Mechanical Properties of Ultrafine Grain ( α' + γ ) Two Phase Stainless Steels
김영환 , 안용식 , 정해용 , 강창용 , 정병호 , 김창규 Y . H . Kim , Y . S . Ahn , H . Y . Jeong , C . L . Kang , B . H . Jeong , C . G . Kim
Abstract
The mechanical properties in a series of low carbon Fe-(15.5∼18.5)%Cr-10%Ni ternary stainless steels with two phase structure of deformation-induced martensite(α′) and reversed austenite(γ) after annealing for 0.6ks in the temperature range of 750 to 1100K were investigated as a function of α′ content and γ stability with transformation-induced plasticity(TRIP). All the steels almost transform to lath α′ from γ by 90% cold rolling and show α′ structure below γ content of 10%. The increase of Cr contents increases γ stability and hence decreases γ′ content in the same reduction of area. The deformed α′ rapidly reversed to γ in the temperature range of 773 to 873K and then the reversion was completed at about 1073K. The reversed γ has a ultrafine grain diameter of 0.5㎛. As a result of ultrafine grain structure of γ, the (α′ + γ) mixed structure was more stabilized.
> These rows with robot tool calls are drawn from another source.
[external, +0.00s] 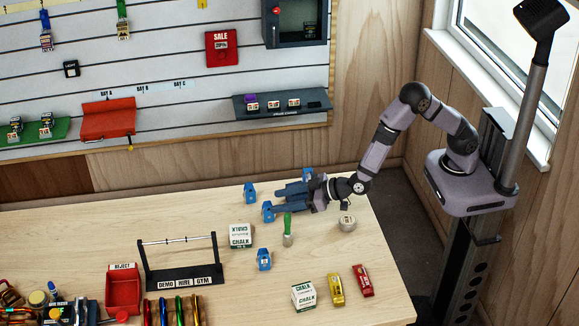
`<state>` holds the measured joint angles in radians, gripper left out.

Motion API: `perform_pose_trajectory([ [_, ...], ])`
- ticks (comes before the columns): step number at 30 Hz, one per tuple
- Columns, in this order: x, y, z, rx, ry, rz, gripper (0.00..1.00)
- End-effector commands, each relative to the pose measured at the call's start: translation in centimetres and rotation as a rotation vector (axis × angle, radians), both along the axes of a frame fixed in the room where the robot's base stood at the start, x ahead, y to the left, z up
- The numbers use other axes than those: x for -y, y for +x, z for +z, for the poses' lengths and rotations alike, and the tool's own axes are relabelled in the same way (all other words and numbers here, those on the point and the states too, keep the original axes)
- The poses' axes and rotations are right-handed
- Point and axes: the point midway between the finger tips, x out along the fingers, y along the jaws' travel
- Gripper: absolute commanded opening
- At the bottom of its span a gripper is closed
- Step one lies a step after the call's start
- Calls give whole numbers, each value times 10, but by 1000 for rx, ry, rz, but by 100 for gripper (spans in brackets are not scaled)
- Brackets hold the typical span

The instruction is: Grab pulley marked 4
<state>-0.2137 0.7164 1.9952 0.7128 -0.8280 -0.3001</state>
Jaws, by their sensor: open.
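Several small blue pieces that look like pulleys are on the wooden table: one at the back left (250,193), one just below it (267,211), one nearer the front (264,259), and one behind my gripper (308,173). Their markings are too small to read, so I cannot tell which is marked 4. My gripper (279,200) is open, its blue fingers pointing left, low over the table's back part. The second blue piece is close to the tip of its nearer finger. I cannot tell whether they touch. No object shows clearly between the fingers.
A green-handled brush (288,230) stands just in front of my gripper, with a round tin (347,222) to its right. Chalk boxes (241,236) (304,296), yellow (336,290) and red (363,281) pieces, a black rack (183,277) and a red reject tray (124,291) stand farther forward.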

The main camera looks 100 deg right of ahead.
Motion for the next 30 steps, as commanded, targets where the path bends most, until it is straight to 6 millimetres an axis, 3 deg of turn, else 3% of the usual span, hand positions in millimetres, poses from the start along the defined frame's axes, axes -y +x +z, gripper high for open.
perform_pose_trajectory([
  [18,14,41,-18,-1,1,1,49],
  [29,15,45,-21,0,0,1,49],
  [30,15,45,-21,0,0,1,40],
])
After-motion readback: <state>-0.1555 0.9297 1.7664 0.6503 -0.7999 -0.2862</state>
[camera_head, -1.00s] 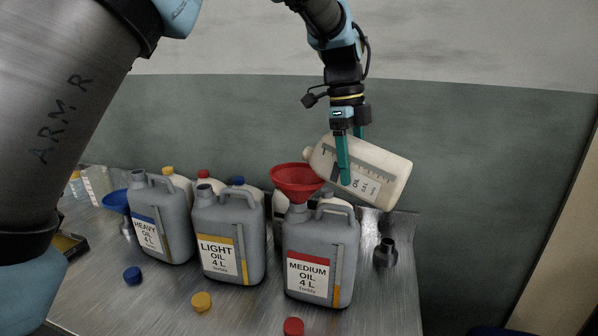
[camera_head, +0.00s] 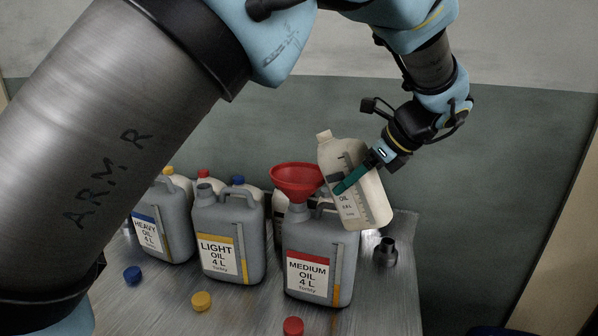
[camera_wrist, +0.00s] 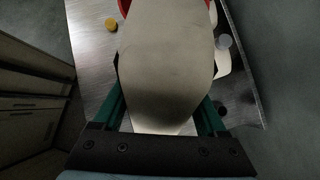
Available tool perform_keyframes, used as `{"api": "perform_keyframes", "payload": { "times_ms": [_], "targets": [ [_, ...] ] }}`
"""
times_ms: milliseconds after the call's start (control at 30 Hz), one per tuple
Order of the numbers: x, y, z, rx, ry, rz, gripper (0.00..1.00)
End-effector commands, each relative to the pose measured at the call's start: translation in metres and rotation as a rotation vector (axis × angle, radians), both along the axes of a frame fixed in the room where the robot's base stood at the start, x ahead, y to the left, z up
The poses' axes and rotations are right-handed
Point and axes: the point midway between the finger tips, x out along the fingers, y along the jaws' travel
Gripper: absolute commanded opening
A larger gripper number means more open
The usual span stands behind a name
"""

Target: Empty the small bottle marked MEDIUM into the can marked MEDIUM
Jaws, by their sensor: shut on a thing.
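My gripper (camera_head: 358,178) is shut on a small white oil bottle (camera_head: 374,208) with a scale and a label. The bottle is nearly upright, leaning a little, with its open-looking neck at the upper left. It is held behind and right of the grey can marked MEDIUM OIL 4 L (camera_head: 318,250). A red funnel (camera_head: 297,178) stands in that can's mouth. The bottle's neck is right of the funnel and above its rim, apart from it. The bottle's grade word is hidden by my finger. In the wrist view the bottle (camera_wrist: 165,60) fills the space between both fingers.
The LIGHT can (camera_head: 228,235) and HEAVY can (camera_head: 165,225) stand to the left. Several other small bottles stand behind the cans. Loose blue (camera_head: 132,274), yellow (camera_head: 201,301) and red (camera_head: 293,327) caps lie in front. A small dark container (camera_head: 386,252) stands at right.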

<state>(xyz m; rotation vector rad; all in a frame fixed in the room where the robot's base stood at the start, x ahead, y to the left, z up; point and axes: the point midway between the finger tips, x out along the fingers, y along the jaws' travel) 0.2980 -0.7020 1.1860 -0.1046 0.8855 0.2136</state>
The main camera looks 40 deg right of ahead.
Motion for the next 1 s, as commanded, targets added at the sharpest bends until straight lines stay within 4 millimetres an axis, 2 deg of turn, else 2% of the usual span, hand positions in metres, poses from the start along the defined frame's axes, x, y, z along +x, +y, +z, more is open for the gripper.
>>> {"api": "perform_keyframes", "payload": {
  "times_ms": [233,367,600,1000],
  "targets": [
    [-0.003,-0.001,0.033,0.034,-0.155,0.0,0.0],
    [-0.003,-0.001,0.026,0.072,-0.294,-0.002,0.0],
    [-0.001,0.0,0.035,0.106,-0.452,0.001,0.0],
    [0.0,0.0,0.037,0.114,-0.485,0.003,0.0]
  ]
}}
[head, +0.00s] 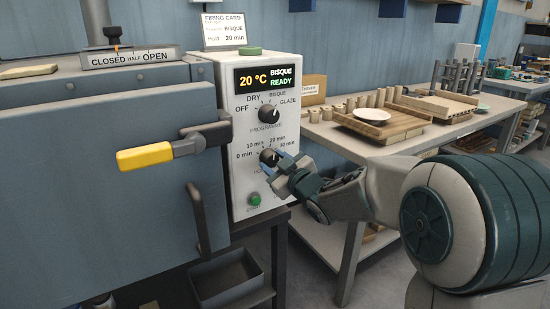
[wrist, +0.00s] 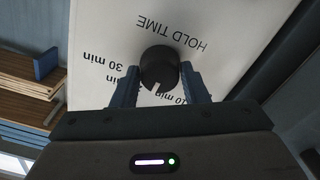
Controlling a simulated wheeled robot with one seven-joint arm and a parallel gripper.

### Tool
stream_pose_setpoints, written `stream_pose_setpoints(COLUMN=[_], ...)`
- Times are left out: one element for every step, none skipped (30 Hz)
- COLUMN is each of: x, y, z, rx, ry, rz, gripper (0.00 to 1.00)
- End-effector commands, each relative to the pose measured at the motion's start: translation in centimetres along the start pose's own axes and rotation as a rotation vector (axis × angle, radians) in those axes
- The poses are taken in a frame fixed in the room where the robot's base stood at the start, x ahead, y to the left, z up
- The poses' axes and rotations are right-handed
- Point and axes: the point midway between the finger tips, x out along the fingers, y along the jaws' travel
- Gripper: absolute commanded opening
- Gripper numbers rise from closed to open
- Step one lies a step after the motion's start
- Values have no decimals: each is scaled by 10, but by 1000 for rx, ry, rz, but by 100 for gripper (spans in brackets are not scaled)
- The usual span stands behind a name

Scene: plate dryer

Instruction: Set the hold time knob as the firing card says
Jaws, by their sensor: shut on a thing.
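The firing card (head: 225,30) stands on top of the control box and reads programme BISQUE, hold 20 min. The black hold time knob (head: 269,157) is on the white panel below the programme knob, with marks for 0, 10, 20 and 30 min. My gripper (head: 284,166) is at the knob. In the wrist view, which shows the panel upside down, its blue fingers (wrist: 158,76) are shut on the dark knob (wrist: 158,62), one on each side. A pale notch in the knob faces down, near the 10 and 20 min labels; its exact setting is unclear.
The programme knob (head: 268,113) is just above, and a green button (head: 254,199) is below. The display (head: 267,77) reads 20 °C, BISQUE, READY. The yellow door handle (head: 145,158) sticks out left of the panel. A bench (head: 352,151) with wooden pieces stands right.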

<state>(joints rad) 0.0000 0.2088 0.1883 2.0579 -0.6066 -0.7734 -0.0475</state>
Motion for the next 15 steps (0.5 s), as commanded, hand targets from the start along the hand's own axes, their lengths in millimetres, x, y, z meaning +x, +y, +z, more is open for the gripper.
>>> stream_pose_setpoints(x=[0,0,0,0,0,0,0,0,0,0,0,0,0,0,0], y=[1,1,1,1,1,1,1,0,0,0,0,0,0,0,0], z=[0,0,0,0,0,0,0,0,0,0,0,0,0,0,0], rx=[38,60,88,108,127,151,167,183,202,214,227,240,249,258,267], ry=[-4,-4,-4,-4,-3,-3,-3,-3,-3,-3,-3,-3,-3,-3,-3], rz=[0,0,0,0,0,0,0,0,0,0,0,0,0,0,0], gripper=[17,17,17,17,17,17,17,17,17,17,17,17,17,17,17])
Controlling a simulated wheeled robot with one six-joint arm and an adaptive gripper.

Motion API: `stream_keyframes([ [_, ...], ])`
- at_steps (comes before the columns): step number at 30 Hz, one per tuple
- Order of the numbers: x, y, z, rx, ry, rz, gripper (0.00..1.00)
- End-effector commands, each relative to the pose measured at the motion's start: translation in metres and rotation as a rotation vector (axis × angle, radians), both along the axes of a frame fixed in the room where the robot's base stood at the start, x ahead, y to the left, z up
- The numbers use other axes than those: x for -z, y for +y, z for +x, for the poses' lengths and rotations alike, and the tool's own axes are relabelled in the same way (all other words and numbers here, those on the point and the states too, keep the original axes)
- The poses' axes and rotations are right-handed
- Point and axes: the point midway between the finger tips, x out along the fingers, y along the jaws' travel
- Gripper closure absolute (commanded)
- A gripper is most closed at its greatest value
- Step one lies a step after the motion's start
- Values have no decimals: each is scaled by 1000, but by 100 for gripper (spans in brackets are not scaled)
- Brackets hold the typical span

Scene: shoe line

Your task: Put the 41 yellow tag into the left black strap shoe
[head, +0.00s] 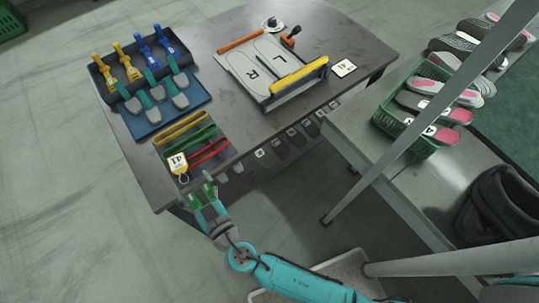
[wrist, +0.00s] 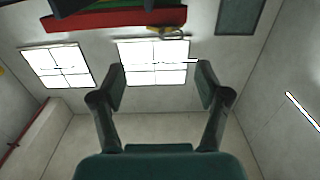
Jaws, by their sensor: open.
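The yellow tag (head: 178,162) marked 41 lies near the front left edge of the dark table, with its ring toward the front. My gripper (head: 203,190) is open and empty, off the table's front edge, close to the tag on its right and front side. In the wrist view, my gripper (wrist: 161,76) shows its two fingers spread with nothing between them. A small yellow piece (wrist: 168,31) shows at the top there, perhaps the tag. I cannot make out a black strap shoe in either view.
Yellow, green and red strips (head: 200,142) lie beside the tag. A board (head: 246,72) marked L and R lies at the back. A green basket (head: 392,123) of insoles stands on the right bench. Several dark labelled pieces show along the table's front.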

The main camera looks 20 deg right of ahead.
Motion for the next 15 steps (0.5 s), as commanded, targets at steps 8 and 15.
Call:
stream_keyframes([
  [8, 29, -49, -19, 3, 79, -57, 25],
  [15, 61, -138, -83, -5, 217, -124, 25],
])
The good combination of high strength and elongation was obtained from the mixed structure containing a higher amount of retained α′ with decreasing Cr content. For example, for 15.5%Cr-10%Ni steel the proof stress of 0.79GPa and ultimate true tensile stress of 1.06GPa were obtained with elongation of 30%. The elongation caused by TRIP in the mixed structure was greatly affected by transformation behavior to α′ from γ in the initial stage of deformation.